Take the recent proposal to limit itemized deductions to a maximum of $50,000 a year. According to the Tax Policy Center, that would raise more than $700 billion over the coming decade, almost as much as the marginal-rate increases the Barack Obama administration is proposing for high-income taxpayers. Because median household income is also about $50,000, that level of allowable deductions strikes most people as extraordinarily generous, adding to its luster.

Perhaps more important, the proposal doesn't specify which deductions would be limited, but rather leaves that up to the individual. It thus reflects the new fundamental law of political economy: The vaguer the proposal, the better.

Let's take a closer look at the effects of such a limit, though. In 2009, according to data from the Internal Revenue Service, taxpayers who itemized their deductions and had incomes of more than $200,000 had average deductions of $50,000 or more. For those with $200,000 to $500,000 in income, average deductions amounted to more than $51,000; from $500,000 to $1 million in income, the average was more than $100,000. At higher incomes, the averages rose further.

That households with incomes of more than $200,000 would be disproportionately affected by the deduction limit is neither surprising nor necessarily troublesome. Here comes the problem. In 2009, those taxpayers deducted more than $300 billion, 90 percent of which came from just three categories: taxes paid (mostly state and local taxes), home-mortgage interest and charitable contributions.

Of the big three, charitable giving is the most discretionary (unless a family moves to a smaller house with a smaller mortgage, or a city or state with lower taxes). The charitable sector thus has the most to lose from a limitation on itemized deductions.

How much money is involved? In 2009, households with incomes of more than $200,000 claimed almost $60 billion in charitable deductions — or about 20 percent of total charitable giving in the United States that year. Households with incomes of more than $10 million claimed an average of $1.75 million each in charitable donations in 2009, and they accounted for roughly 5 percent of all giving.

Charitable giving reacts to tax incentives, and in response to any limits on deductions it could even fall by about the same amount as the increase in the tax bill, according to John List of the University of Chicago, who recently reviewed the literature on this subject. Other studies have suggested an effect about half as large. Even that smaller estimate, though, suggests that limiting deductions to $50,000 a year could easily reduce giving by tens of billions of dollars.

How long do you think it will take the charitable sector to figure this out?

This is just one way in which the $50,000-limit idea is likely to become less politically attractive. In addition, there are important questions about the proposal's design. For example, above the $50,000 limit on deductions, the tax incentive disappears. Below that threshold, though, the per- dollar tax break would still be tied to the individual's marginal-tax rate. As I have written before, it would be fairer and more efficient to replace a wide variety of deductions with flat-rate credits.

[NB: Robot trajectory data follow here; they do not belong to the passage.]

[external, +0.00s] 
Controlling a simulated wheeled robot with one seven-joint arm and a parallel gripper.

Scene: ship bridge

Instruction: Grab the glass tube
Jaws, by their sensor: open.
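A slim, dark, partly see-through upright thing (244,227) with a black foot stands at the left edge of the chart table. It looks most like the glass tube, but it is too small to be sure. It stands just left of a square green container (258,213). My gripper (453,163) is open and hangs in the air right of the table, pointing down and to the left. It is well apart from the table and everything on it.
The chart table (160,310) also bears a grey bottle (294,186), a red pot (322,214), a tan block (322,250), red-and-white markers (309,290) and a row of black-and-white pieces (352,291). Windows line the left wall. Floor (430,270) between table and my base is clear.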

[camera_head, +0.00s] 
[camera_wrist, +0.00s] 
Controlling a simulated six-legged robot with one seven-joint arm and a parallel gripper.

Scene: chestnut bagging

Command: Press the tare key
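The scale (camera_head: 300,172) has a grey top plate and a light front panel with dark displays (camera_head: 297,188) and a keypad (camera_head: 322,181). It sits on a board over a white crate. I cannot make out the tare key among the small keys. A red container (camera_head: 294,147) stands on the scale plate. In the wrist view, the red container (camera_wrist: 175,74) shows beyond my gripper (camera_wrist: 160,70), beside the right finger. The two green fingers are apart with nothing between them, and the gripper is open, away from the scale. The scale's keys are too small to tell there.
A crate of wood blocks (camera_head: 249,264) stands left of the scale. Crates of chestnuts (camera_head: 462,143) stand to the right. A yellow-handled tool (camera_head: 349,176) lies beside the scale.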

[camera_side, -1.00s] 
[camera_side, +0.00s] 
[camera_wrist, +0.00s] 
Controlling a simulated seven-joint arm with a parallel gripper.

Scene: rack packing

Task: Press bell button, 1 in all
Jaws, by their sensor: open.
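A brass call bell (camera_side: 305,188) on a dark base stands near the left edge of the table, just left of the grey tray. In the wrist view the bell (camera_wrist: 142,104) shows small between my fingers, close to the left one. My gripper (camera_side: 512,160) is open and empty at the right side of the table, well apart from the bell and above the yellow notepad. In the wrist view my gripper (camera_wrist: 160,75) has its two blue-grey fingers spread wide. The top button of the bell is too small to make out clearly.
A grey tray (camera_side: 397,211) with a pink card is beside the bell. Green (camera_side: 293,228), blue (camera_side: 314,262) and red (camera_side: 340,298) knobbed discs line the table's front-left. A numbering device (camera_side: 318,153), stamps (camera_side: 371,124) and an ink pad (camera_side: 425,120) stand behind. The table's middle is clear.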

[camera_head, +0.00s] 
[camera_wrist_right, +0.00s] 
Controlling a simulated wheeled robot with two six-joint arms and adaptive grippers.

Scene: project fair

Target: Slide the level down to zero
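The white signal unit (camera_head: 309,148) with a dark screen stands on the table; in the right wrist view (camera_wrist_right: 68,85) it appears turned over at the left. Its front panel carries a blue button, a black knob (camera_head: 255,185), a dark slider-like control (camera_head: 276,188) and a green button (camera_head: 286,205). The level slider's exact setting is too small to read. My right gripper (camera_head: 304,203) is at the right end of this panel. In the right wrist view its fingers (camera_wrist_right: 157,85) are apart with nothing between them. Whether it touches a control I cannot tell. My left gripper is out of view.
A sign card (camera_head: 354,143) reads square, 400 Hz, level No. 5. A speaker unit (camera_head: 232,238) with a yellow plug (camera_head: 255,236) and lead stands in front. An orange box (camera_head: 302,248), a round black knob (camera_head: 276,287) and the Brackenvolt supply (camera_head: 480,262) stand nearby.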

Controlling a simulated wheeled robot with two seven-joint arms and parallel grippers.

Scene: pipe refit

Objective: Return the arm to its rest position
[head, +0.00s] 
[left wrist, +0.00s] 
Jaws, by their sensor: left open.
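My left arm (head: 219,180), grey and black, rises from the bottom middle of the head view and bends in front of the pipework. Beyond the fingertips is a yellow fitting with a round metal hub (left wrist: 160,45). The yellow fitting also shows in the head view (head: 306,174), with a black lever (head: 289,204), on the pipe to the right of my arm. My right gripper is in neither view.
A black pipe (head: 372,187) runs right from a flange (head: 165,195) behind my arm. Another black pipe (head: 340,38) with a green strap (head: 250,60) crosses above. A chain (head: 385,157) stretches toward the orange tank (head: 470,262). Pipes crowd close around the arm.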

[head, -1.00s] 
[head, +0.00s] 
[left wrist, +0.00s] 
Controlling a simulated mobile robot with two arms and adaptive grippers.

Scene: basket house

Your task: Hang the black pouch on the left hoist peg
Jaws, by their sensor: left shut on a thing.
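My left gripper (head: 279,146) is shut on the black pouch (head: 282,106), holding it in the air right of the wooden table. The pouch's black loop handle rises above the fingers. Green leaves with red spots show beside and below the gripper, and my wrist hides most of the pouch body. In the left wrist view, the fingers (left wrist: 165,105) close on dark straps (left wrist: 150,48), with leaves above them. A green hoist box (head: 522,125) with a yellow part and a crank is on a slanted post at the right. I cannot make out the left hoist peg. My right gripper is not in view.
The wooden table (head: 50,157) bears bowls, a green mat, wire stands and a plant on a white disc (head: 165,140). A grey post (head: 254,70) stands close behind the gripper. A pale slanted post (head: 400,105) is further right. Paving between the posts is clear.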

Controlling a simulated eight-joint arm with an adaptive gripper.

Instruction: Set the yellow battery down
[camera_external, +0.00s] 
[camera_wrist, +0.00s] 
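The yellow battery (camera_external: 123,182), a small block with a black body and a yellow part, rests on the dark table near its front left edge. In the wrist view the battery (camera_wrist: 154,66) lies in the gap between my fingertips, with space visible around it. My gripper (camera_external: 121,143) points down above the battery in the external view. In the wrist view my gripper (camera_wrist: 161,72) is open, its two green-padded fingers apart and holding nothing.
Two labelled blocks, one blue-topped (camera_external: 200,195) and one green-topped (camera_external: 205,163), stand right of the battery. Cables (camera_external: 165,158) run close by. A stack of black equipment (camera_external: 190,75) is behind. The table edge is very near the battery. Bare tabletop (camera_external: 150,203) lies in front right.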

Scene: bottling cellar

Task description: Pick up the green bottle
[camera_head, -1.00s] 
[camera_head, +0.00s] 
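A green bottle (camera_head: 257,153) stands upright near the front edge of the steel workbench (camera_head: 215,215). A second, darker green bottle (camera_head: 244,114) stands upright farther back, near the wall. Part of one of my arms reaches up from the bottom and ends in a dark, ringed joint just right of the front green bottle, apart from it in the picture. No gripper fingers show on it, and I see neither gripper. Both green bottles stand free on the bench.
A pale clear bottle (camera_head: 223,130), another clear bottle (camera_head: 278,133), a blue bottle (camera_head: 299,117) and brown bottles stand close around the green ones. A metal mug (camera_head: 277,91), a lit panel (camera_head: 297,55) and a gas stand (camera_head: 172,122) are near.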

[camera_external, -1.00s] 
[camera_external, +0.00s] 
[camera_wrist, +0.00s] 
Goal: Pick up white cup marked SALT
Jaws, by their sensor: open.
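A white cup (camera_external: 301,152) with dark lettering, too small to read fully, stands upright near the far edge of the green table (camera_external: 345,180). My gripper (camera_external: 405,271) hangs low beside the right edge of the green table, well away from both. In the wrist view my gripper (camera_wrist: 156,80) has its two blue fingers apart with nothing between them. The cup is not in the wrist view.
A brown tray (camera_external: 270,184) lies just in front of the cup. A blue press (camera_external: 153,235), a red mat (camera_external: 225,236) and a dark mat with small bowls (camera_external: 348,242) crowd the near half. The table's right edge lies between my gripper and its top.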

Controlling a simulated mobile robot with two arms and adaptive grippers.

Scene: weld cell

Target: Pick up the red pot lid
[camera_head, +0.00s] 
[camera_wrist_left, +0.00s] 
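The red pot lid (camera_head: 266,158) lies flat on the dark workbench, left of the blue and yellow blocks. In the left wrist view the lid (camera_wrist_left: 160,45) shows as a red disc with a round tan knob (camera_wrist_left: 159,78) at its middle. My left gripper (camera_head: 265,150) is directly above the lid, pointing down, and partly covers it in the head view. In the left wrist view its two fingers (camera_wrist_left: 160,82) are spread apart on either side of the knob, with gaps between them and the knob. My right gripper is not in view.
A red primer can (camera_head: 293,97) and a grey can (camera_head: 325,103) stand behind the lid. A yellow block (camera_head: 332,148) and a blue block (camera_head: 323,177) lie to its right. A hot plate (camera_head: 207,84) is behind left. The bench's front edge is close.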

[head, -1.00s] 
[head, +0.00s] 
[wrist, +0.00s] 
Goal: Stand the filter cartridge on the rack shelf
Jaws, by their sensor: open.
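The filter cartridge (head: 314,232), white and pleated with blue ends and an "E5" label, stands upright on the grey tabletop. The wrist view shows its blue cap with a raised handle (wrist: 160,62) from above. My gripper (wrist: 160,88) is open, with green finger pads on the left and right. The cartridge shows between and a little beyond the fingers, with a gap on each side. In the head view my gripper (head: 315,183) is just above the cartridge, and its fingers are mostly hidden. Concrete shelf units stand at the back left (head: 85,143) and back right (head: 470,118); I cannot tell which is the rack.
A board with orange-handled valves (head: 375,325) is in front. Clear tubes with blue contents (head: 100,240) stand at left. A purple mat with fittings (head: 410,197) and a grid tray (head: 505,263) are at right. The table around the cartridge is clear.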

What's more, evidence suggests that charitable giving would be higher if the tax incentive took the form of a matching credit (which goes to the charity) rather than a rebate (which goes back to the individual). So rather than curtail the tax deduction for charitable giving indirectly, through a $50,000 limit on all itemized deductions, it would be far better to replace the existing deduction with a flat credit that would go to the charity.

Under this approach, if someone gave $1 to a charity, the government would also contribute, say, 15 cents more to that charity in the form of a matching tax credit. (It may be necessary for both constitutional and policy reasons to exclude religious organizations from this matching credit. Such organizations could, though, continue to benefit from a simple flat-rate tax credit that takes the form of a rebate, as with the existing structure.) The tax subsidy per dollar of charitable giving would no longer depend, as it does today, on the individual's marginal-tax bracket.

The bottom line? The legislative process will soon reveal the flaws in vague, simplistic strategies to limit tax deductions. If we are going to put in the effort to reform the tax code, we should at least try to do it right.

Peter Orszag is vice chairman of corporate and investment banking at Citigroup and a former director of the Office of Management and Budget in the Obama administration.